White Papers

Capturing IRA Rollovers In A Changing Regulatory Environment - White Paper

Eliane Chavagnon Deputy Editor - Family Wealth Report 1 November 2013

Capturing IRA Rollovers In A Changing Regulatory Environment - White Paper

As the Baby Boomer generation retires, advisors will need help managing the transition of billions of dollars from retirement plans into rollover IRAs, Pershing, a BNY Mellon company, says in a new white paper.

The white paper, Pursuing Rollovers in an Evolving Regulatory Landscape, looks at the anticipated regulatory changes that will affect the definition of a fiduciary. Specifically, it outlines that IRA rollovers are a “critical client need,” as well as an important part of advisory businesses.

Retirement plan distributions and IRA rollovers are increasingly regulated by the Department of Labor, which is currently working on expanding the definition of what constitutes “fiduciary advice.” The potential upshot is that more advisors could be subject to regulation by the Employee Retirement Income Security Act.

“Being knowledgeable of the current and pending regulations that will affect the definition of a fiduciary is essential for advisors,” said Robert Cirrotti, director of retirement solutions at Pershing. “These new definitions require advisors to understand when they are considered a fiduciary and when they are not.”

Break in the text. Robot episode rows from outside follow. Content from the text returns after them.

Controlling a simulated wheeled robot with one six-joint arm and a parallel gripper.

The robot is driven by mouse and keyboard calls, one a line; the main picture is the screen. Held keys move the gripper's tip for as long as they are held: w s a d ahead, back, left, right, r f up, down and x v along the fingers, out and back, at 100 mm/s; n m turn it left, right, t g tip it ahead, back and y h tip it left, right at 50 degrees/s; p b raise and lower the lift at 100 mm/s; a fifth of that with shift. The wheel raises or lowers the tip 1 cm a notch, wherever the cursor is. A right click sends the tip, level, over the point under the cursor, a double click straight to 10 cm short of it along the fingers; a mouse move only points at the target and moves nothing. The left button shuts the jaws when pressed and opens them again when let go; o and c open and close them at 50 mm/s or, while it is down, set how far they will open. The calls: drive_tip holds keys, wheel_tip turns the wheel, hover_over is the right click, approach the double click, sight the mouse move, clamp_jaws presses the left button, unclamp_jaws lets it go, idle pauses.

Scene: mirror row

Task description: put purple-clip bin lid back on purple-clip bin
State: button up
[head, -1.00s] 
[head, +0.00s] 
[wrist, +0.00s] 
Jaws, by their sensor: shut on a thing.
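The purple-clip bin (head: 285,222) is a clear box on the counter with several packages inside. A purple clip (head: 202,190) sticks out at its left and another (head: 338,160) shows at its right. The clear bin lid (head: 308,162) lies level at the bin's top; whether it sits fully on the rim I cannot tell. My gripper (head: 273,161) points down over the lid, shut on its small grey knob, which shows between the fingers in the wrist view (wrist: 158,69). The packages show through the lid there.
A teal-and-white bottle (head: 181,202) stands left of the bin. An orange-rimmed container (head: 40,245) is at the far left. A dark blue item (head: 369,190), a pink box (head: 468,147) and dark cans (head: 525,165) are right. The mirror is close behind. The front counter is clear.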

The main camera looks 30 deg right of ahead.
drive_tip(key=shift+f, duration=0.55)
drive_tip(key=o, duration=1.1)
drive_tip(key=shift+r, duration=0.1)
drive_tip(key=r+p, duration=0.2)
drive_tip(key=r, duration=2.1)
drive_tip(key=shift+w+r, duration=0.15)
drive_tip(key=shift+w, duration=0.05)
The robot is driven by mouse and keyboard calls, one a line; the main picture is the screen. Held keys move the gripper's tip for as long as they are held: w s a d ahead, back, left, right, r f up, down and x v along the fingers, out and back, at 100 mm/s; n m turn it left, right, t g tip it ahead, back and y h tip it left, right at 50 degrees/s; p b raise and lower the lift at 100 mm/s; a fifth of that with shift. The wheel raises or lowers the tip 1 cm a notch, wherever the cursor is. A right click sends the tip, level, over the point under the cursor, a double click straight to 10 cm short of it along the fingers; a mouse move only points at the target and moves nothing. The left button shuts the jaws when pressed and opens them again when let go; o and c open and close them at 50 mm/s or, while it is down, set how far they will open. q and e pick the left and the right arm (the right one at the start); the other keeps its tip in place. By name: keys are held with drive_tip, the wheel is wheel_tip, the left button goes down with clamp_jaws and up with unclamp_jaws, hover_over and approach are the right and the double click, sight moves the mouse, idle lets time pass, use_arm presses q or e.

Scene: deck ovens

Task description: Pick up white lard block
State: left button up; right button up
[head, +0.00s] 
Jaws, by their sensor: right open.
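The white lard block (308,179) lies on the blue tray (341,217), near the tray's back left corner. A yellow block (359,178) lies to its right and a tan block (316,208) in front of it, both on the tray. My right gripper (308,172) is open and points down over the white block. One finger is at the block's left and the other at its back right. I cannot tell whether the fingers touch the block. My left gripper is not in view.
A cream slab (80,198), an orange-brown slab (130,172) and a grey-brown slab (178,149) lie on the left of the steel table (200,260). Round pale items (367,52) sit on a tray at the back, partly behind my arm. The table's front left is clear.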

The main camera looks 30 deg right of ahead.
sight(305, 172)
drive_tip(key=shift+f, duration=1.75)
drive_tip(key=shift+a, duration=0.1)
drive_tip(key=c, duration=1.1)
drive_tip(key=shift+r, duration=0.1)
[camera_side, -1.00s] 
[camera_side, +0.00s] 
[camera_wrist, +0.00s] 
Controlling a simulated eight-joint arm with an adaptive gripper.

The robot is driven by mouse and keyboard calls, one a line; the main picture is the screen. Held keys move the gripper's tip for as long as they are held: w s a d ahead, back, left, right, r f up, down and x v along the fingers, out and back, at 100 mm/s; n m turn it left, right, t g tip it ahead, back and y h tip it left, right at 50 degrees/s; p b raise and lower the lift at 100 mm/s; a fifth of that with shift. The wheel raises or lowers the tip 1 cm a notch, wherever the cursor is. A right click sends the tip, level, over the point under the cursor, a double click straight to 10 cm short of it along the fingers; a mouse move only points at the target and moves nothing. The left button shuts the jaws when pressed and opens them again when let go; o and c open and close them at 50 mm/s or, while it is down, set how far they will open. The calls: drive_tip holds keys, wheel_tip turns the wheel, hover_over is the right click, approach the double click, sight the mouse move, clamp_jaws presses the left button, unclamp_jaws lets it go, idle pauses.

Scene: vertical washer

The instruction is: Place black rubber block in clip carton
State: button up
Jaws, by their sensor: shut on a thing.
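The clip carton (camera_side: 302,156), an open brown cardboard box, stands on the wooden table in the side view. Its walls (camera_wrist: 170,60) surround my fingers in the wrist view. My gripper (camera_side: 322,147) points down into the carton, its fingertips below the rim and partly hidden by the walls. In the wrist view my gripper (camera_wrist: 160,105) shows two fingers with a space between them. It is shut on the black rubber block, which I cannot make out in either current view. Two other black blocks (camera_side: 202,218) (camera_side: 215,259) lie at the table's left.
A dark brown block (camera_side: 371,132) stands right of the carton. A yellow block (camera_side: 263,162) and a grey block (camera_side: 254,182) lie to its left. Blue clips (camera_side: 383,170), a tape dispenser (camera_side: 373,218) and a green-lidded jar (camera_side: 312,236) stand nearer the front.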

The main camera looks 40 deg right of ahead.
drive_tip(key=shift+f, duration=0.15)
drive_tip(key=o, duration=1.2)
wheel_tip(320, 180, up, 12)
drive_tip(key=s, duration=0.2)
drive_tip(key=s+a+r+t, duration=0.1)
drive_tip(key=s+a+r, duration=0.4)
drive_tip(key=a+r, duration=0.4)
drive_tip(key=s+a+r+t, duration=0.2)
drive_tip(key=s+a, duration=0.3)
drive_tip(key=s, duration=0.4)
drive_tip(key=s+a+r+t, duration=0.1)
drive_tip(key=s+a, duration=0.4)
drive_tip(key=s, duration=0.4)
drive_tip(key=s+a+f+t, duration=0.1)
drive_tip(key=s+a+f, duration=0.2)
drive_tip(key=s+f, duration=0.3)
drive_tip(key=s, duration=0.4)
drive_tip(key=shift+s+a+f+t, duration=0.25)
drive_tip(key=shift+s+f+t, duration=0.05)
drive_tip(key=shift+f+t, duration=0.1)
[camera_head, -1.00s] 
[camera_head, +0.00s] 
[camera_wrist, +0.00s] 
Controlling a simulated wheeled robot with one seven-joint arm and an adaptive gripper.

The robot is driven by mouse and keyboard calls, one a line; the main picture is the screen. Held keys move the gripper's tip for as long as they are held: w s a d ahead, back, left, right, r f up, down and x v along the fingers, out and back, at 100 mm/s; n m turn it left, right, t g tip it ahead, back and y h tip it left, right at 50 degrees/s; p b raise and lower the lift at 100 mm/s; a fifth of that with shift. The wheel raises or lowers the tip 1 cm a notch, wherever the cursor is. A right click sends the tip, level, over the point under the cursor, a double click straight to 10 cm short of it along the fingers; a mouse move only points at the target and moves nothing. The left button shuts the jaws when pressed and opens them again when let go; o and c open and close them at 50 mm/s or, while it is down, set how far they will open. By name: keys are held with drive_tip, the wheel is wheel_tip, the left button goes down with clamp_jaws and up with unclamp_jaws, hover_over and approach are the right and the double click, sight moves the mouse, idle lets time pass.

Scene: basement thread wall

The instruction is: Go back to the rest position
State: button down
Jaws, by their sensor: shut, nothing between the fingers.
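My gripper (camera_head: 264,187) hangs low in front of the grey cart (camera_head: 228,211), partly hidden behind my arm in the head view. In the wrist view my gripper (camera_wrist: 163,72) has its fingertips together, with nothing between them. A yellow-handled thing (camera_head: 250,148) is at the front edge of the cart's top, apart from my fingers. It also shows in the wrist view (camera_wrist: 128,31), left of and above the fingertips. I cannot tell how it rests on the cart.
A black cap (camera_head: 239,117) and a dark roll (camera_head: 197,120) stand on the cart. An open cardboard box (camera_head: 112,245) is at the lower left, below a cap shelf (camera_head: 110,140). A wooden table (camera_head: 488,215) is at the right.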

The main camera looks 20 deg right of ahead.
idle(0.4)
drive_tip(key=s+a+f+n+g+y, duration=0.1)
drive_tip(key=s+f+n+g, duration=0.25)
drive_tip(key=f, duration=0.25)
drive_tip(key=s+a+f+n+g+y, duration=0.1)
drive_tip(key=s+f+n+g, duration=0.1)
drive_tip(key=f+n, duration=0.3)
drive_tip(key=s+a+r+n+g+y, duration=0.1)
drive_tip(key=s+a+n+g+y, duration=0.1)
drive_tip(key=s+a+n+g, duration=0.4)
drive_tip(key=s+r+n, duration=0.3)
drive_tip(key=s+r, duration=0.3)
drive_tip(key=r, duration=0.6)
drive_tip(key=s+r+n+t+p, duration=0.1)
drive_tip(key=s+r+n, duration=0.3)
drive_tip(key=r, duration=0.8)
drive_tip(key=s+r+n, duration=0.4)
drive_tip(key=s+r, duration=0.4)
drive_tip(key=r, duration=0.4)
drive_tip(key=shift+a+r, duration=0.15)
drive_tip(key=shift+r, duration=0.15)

Advisors who are not currently fiduciaries can already help participants with distributions and rollovers. However, for those who are fiduciaries - or would become fiduciaries under an expanded definition – now is the time to sharpen their focus on what assisting clients with rollovers entails.  

Pershing recommends the latter segment works on:

- Clearly defining the fiduciary services provided to a plan;

- Ensuring that the decision to take a distribution and to rollover an IRA is the participant’s decision;

- Offering clients educational materials regarding distribution alternatives and rollover services;

- Providing written disclosure of fees and expenses for the IRA and its investments, as well as the advisor’s compensation.

“If regulations change to expand the fiduciary definition, it will focus more attention on an advisor’s fiduciary status with regard to a plan or participant,” Pershing said. “Because it is not possible to predict what the rules will be once they are finalized, advisors should always consider their current practices based on the current regulatory environment until pending changes are clear.”

Debate

The arguments laid out in Pershing's white paper are reflective of broader controversy as regards the adoption of an expanded definition of fiduciary.

Dodd-Frank allowed the SEC to establish a uniform standard for advisors and broker-dealers providing personalized investment advice to retail customers. However, disagreements have delayed the process and the authority has yet to announce when, or if, it will proceed.

Many respondents to a recent survey claimed investors don’t have the information required to choose of the type of advisor or sales relationship they would like, and thus argue that clarification regarding the roles of intermediaries - through titles, firm purpose and disclosure - is needed.

Kathleen McBride, editor of the above-mentioned survey, previously said that this issue is critical not just for wealthy investors but for “investors of all stripes,” and especially for people saving for retirement. In fact, 79 per cent of respondents agreed that ERISA (Employee Retirement Income Security Act of 1974) fiduciary duty should cover advice on rollovers out of 401(k)s and IRAs.